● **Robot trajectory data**
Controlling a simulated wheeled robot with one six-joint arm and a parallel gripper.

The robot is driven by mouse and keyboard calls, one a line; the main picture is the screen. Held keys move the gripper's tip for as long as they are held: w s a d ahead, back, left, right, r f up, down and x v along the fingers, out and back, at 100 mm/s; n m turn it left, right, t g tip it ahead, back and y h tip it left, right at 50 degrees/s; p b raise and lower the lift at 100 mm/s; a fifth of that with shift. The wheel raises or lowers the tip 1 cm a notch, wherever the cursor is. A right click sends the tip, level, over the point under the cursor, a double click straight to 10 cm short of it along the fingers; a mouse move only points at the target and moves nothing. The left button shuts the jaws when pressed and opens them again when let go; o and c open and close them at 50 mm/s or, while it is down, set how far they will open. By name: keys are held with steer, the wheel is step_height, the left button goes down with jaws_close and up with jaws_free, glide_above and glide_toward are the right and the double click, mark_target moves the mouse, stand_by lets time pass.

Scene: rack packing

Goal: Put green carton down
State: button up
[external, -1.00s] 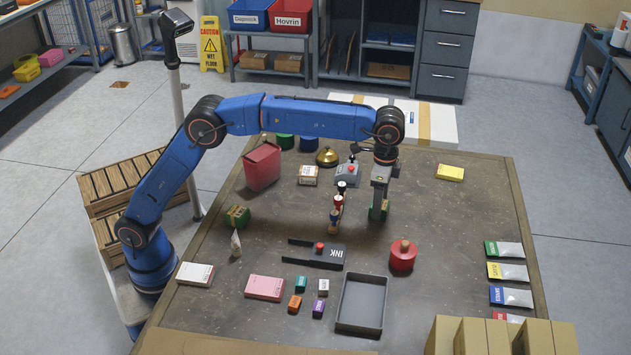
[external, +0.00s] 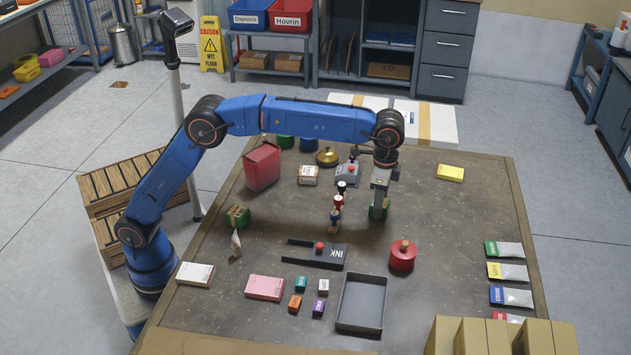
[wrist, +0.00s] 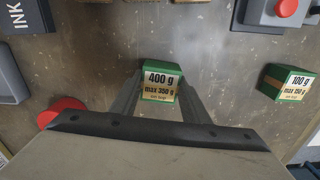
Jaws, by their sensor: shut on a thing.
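My gripper (external: 379,205) points straight down over the middle right of the table. It is shut on a green carton (external: 376,213), mostly covered by the fingers in the external view. In the wrist view the green carton (wrist: 160,85) sits between the two fingers, with a label reading 400 g, max 350 g. It is at or very near the table surface; I cannot tell whether it touches. A second green carton (wrist: 289,83), labelled 100 g, stands apart on the right in the wrist view.
Small stacked stampers (external: 337,210) stand just left of my gripper. A red round pot (external: 402,256) is in front, near a grey tray (external: 361,303).

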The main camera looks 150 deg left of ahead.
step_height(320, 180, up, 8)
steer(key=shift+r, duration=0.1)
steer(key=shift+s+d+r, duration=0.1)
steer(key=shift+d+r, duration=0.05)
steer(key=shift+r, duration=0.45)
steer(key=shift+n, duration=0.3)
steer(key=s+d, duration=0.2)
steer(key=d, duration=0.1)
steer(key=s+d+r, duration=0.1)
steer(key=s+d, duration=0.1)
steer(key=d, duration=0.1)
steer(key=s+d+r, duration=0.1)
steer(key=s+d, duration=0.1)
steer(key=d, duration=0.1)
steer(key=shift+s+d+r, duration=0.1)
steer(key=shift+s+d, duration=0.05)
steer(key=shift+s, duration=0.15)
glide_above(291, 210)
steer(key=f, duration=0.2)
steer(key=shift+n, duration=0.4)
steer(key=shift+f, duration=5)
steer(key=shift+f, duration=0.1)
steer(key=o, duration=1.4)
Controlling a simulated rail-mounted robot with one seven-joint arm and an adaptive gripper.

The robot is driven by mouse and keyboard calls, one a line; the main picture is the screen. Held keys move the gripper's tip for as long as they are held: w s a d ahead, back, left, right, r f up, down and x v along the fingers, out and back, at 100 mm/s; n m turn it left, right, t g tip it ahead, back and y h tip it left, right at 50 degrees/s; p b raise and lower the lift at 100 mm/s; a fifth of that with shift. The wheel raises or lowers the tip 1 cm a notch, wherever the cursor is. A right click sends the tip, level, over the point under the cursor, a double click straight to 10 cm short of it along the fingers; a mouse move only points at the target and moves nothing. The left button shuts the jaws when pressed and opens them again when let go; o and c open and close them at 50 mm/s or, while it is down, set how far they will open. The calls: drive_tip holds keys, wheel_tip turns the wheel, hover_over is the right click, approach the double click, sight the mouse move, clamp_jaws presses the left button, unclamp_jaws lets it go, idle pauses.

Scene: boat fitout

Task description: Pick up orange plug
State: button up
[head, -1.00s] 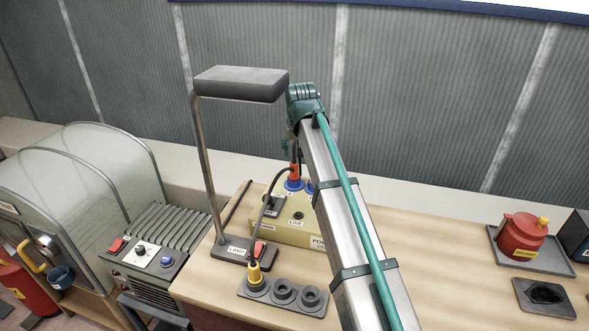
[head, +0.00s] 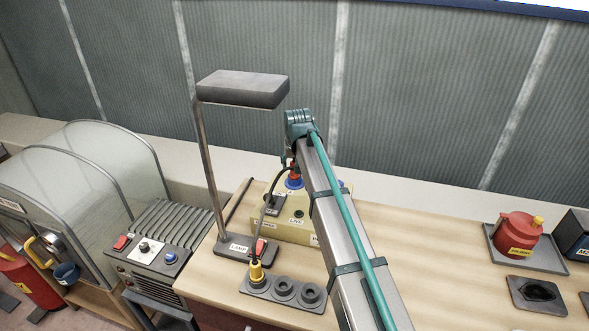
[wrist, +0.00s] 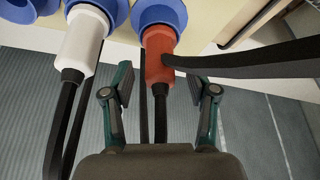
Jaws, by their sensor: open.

● **Work to complete**
Scan the data for the word "Controlling" and copy every line where it shows up.

● **Expected answer**
Controlling a simulated wheeled robot with one six-joint arm and a parallel gripper.
Controlling a simulated rail-mounted robot with one seven-joint arm and an adaptive gripper.

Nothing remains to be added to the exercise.